ある時、世尊は弟子たちを連れて土の山の前で立ち止まり、その山に向かって礼拝された。これが芝居の始まりである。阿難は世尊が何を演じているか(あるいは知らぬふりをして)問うた。「世尊はなぜ土の山を拝まれるのですか?」 世尊は指さして言われた。「三世の諸仏が皆あの山に葬られている」。世尊よ、一体何を暗示されているのか! 私たちは未来仏だが未だ成仏しておらず、どうして葬られようか? 現世の仏は各仏国土で衆生を教化しており、ここに葬られてはいない。ましてや古仏がここに葬られるはずがない! しかしここは一体どこなのか? 自らの菩薩六波羅蜜の条件が整い因縁が熟せば、参究によって理解できるであろう。
ある時、世尊が法座に着くやいなや、文殊菩薩が進み出て机の上で払子を打ち鳴らし「世尊の説法は終わった」と言った。すると世尊はそのまま座を下りられた——まさに説法は終わったのである。如来蔵の大法は、世尊が講堂に入り扉を開けた瞬間に説き終わっており、振り返らず講堂を出て弟子たちを呆然とさせることもできた。梁武帝時代の傅大士や唐代の禅師も同様の芝居を打ったが、普通の人にはその機関が見抜けず、善根深き菩薩のみが領解できた。
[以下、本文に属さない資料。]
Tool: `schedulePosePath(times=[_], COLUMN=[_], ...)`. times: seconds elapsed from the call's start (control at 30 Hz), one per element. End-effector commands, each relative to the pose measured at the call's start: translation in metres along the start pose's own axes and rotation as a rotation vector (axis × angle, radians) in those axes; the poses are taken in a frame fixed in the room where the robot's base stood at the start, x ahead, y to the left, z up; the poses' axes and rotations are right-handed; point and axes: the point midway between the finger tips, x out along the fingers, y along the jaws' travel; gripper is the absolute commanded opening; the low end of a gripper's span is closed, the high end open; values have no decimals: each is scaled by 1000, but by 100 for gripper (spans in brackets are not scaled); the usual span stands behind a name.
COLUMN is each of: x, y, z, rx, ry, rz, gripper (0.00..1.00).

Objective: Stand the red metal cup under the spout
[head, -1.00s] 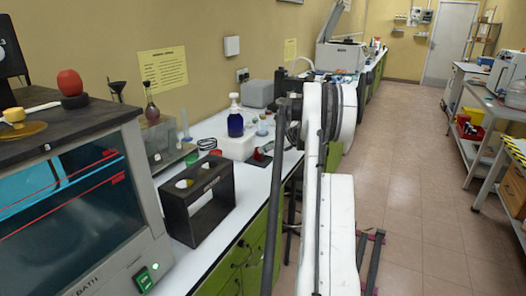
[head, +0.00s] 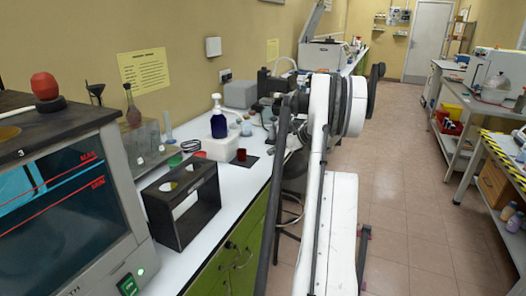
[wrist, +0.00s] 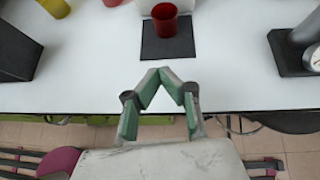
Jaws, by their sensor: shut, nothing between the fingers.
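The red metal cup (head: 241,155) stands upright on a black mat (head: 249,163) on the white bench. In the wrist view the cup (wrist: 166,20) is at the top, on the far part of the mat (wrist: 155,47). A blue bottle (head: 219,124) with a white pump spout (head: 217,101) stands on a white block (head: 222,148) behind and left of the cup. My gripper (wrist: 172,72) is shut and empty in the wrist view, its green-lined fingertips together near the bench's front edge, apart from the cup. In the head view I cannot make out my gripper clearly.
A black frame holder (head: 183,205) stands left of the mat, and a bath (head: 75,205) stands further left. In the wrist view a black-based instrument (wrist: 300,50) is at the right. The bench between the mat and its front edge is clear.

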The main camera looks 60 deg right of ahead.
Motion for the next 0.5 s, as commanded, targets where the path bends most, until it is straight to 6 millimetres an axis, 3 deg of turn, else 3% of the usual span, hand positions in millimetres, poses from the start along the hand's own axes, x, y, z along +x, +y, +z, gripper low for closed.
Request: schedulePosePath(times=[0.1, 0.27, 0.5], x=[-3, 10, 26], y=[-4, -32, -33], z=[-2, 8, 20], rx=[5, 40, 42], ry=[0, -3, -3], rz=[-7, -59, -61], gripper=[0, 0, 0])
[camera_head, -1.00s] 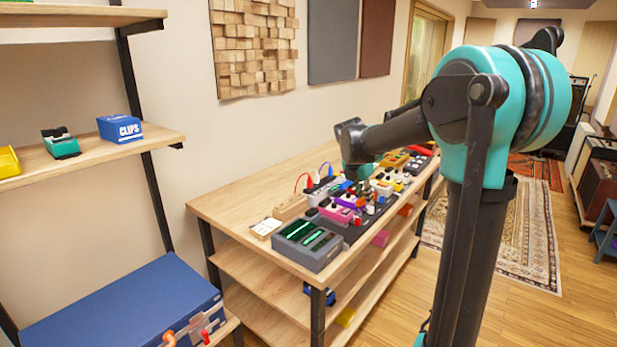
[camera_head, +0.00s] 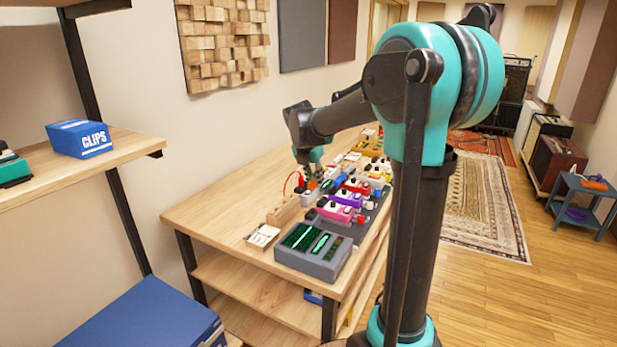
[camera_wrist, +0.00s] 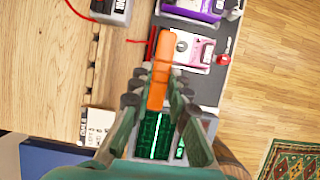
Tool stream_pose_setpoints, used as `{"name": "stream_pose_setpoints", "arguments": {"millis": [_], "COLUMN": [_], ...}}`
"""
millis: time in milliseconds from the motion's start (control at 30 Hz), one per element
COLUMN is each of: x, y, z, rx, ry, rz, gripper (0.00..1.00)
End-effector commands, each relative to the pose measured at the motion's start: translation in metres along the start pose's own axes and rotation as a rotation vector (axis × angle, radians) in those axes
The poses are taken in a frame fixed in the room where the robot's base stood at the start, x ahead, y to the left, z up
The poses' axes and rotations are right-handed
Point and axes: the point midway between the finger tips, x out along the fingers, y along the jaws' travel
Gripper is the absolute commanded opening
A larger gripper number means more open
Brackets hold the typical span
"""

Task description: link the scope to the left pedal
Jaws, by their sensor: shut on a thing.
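The scope (camera_head: 313,254), a grey box with green traces on dark screens, stands at the near end of the wooden bench. Its screens also show in the wrist view (camera_wrist: 155,135), partly hidden by my fingers. Behind it on a dark board are a pink pedal (camera_head: 335,211) and a purple pedal (camera_head: 343,198); which one is the left pedal I cannot tell. My gripper (camera_wrist: 158,90) is shut on a long orange piece (camera_wrist: 158,88), above the bench between scope and pink pedal in the wrist view. A red cable (camera_wrist: 151,47) shows beside the orange piece.
A small light box (camera_head: 262,236) and a wooden block (camera_head: 283,210) lie left of the scope. A grey box with a red cable (camera_wrist: 110,10) is at the wrist view's upper left. A blue case (camera_head: 150,315) and a shelf with a clips box (camera_head: 80,138) are at left.

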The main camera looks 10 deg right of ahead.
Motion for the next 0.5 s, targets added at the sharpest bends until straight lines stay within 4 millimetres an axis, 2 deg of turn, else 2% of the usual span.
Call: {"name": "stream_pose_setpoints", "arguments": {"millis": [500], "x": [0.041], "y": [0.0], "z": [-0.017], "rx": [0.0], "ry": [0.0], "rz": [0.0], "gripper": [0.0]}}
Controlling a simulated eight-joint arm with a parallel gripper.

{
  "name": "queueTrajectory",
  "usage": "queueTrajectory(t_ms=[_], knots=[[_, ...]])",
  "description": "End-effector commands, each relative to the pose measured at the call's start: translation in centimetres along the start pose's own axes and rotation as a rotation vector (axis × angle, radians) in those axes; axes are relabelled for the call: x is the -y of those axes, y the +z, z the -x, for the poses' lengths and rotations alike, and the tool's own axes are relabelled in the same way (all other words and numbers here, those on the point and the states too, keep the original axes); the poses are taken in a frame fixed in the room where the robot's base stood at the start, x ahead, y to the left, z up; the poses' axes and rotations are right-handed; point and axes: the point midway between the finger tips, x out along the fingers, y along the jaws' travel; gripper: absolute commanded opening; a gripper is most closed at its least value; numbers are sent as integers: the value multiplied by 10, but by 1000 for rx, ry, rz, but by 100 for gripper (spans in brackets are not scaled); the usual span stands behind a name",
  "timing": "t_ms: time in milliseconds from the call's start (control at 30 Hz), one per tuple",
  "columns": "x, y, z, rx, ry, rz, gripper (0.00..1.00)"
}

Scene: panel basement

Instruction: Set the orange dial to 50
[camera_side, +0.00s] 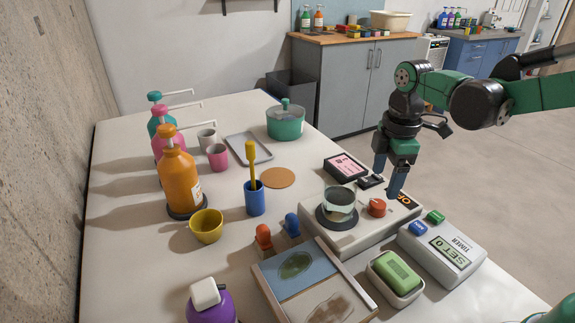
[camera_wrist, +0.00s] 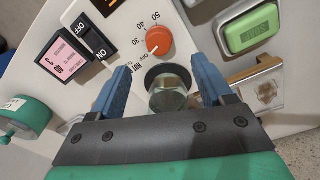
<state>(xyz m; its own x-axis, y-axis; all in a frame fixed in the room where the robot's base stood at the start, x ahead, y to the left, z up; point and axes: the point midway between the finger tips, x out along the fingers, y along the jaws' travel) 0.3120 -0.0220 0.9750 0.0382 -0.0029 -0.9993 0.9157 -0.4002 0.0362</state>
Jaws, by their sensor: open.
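The orange dial (camera_side: 377,208) is on the front part of a white hot-plate unit (camera_side: 345,238). In the wrist view the dial (camera_wrist: 159,41) has printed numbers 30, 40 and 50 along its upper left. A pale mark seems to lie on its lower left side, but I cannot read the exact setting. My gripper (camera_side: 389,181) is open and empty, with blue fingers pointing down above the unit, close to the dial. In the wrist view my gripper (camera_wrist: 160,64) has its fingers apart, with the dial beyond their tips, not between them.
A glass beaker (camera_side: 340,200) stands on the round dark plate beside the dial. A black ON/OFF switch (camera_wrist: 92,42), a pink-screened device (camera_side: 345,167), a white timer (camera_side: 441,252) and a green soap bar (camera_side: 397,271) are nearby.

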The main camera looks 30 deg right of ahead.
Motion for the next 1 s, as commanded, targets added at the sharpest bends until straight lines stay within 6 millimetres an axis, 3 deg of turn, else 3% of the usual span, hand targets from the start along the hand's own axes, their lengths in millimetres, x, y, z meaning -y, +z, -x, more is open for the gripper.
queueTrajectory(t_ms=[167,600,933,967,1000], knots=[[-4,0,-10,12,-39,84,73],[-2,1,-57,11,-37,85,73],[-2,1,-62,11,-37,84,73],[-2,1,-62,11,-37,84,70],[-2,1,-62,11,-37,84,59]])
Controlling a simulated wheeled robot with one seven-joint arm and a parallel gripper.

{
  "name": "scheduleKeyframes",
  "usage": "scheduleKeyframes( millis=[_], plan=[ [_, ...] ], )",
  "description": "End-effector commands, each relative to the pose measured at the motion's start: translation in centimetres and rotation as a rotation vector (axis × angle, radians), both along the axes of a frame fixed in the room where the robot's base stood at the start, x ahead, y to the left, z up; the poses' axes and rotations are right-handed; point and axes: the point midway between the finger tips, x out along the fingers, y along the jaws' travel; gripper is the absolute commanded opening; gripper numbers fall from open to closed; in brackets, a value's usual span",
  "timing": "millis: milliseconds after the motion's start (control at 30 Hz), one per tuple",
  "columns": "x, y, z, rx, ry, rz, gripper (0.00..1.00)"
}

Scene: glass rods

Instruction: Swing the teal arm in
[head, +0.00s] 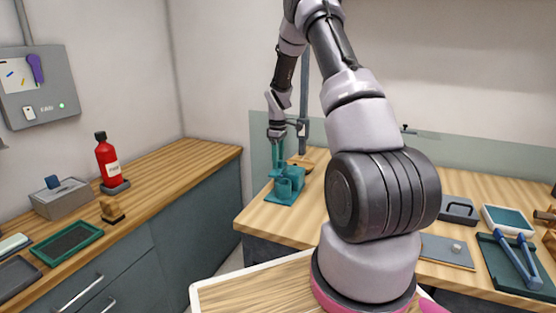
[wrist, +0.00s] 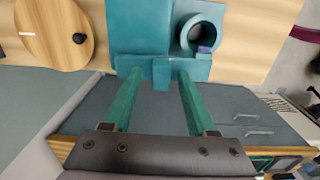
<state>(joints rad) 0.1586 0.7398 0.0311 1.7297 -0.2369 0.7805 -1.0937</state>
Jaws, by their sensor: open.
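A teal fixture (head: 285,188) stands on the wooden bench, near its left end. In the wrist view the fixture (wrist: 138,30) shows a flat block, a round open cup (wrist: 200,35) and a front bar with a short tab (wrist: 160,76). I cannot tell for sure which part is the teal arm. My gripper (head: 278,166) points down at the fixture. In the wrist view my gripper (wrist: 158,82) is open, its green fingers on either side of the tab, with gaps visible. Whether the fingertips touch the bar is unclear.
A round wooden base (wrist: 55,30) with a post stands close beside the fixture. A side counter (head: 165,165) carries a red bottle (head: 110,162), a grey box (head: 62,198) and a green tray (head: 67,242). Blue-handled tools (head: 518,258) lie at the right.

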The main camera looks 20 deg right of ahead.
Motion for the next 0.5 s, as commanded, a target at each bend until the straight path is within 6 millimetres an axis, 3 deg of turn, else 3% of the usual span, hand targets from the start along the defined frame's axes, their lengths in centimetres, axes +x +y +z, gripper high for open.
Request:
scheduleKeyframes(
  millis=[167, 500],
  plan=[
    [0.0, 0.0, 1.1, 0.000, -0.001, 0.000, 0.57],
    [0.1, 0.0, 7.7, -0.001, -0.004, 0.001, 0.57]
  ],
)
禅宗の第二祖は阿難である。世尊涅槃後、阿難が大迦葉に問うた。「世尊は金縷の袈裟の他に何をお伝えになりましたか?」 これは如来蔵を問うている。迦葉は叫んだ。「阿難!」(これだよと伝える)。阿難は理解できず、ただ「はい!」と応えた。応えた後で悟るべきだったが、まだ悟れない。迦葉は仕方なく続けた。「門前の旗竿を倒せ」。阿難は思った——密意を尋ねたのに旗竿を倒せとは? 一瞬考えて「なるほど!」と大悟し、禅宗第二祖となった。以来、西天二十八祖が代々相伝し、大唐の六祖を経て明末まで続いた。その後悟る者は極めて稀となったが、今なお存在する。仏はこの世の衆生を見捨てたりはされない。
この『金剛経』第一品は一つの禅宗公案である。世尊は口を開かずに法を伝えられた——ただ極めて理解が難しく、最上の根器のみが読み解ける。参禅の目標は全て如来蔵である。十方世界のどの仏国土でも悟るのはこの心であり、どこに存在し、いかに働き、いかに万法を生じ、いかに五蘊十八界を出生するか——これ以外は全て方向を外れている。